>> Start DATA SHOWN
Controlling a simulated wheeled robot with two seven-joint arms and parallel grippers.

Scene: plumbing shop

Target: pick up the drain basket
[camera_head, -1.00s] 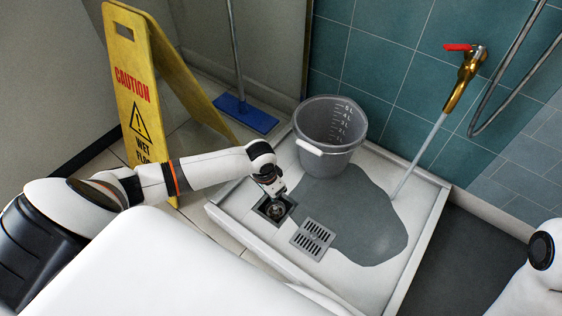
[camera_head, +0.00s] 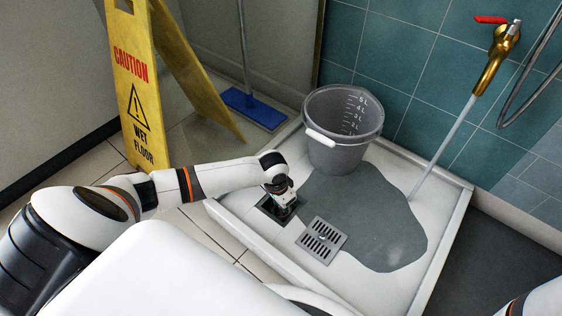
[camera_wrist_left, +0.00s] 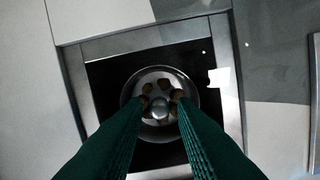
>> End DATA SHOWN
**STATED PROBLEM:** Please write out all of the material above without changing a word, and omit any pictures.

**PROBLEM SOLUTION:**
Controlling a simulated wheeled robot with two seven-joint arms and parallel grippers.

Scene: plumbing shop

Target: pick up the drain basket
[camera_head, -1.00s] 
[camera_head, +0.00s] 
[camera_wrist_left, +0.00s] 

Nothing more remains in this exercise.